• **Stored rows**:
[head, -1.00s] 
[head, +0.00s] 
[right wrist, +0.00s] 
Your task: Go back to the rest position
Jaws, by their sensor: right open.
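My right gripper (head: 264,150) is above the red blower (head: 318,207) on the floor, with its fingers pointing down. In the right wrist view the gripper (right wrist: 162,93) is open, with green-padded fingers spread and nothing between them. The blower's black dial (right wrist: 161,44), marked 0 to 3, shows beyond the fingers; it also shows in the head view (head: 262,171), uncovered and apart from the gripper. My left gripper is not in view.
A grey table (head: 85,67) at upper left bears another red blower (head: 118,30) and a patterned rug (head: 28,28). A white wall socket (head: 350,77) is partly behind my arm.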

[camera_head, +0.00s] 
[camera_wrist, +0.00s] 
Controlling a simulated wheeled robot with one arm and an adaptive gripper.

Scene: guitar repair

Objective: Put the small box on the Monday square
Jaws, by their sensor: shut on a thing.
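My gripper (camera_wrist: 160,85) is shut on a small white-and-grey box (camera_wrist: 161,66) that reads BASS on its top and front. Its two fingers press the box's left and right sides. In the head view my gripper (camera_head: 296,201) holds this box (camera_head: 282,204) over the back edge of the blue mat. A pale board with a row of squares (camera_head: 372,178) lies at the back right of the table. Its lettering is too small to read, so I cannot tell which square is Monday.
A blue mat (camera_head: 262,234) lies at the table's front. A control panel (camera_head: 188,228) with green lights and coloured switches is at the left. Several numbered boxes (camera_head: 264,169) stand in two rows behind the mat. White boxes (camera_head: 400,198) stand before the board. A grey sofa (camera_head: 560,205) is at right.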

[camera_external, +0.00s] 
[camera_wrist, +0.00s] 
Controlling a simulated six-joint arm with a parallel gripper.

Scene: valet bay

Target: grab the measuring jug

• **What you need to do**: Set down every line of the listing above again, exactly as given.

• **Answer for the task**:
[head, -1.00s] 
[head, +0.00s] 
[right wrist, +0.00s] 
Your task: Go back to the rest position
Jaws, by their sensor: right open.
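My right gripper (head: 264,150) is above the red blower (head: 318,207) on the floor, with its fingers pointing down. In the right wrist view the gripper (right wrist: 162,93) is open, with green-padded fingers spread and nothing between them. The blower's black dial (right wrist: 161,44), marked 0 to 3, shows beyond the fingers; it also shows in the head view (head: 262,171), uncovered and apart from the gripper. My left gripper is not in view.
A grey table (head: 85,67) at upper left bears another red blower (head: 118,30) and a patterned rug (head: 28,28). A white wall socket (head: 350,77) is partly behind my arm.

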[camera_head, +0.00s] 
[camera_wrist, +0.00s] 
Controlling a simulated wheeled robot with one arm and an adaptive gripper.

Scene: guitar repair

Objective: Put the small box on the Monday square
Jaws, by their sensor: shut on a thing.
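My gripper (camera_wrist: 160,85) is shut on a small white-and-grey box (camera_wrist: 161,66) that reads BASS on its top and front. Its two fingers press the box's left and right sides. In the head view my gripper (camera_head: 296,201) holds this box (camera_head: 282,204) over the back edge of the blue mat. A pale board with a row of squares (camera_head: 372,178) lies at the back right of the table. Its lettering is too small to read, so I cannot tell which square is Monday.
A blue mat (camera_head: 262,234) lies at the table's front. A control panel (camera_head: 188,228) with green lights and coloured switches is at the left. Several numbered boxes (camera_head: 264,169) stand in two rows behind the mat. White boxes (camera_head: 400,198) stand before the board. A grey sofa (camera_head: 560,205) is at right.

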[camera_external, +0.00s] 
[camera_wrist, +0.00s] 
Controlling a simulated six-joint arm with a parallel gripper.

Scene: valet bay

Target: grab the measuring jug

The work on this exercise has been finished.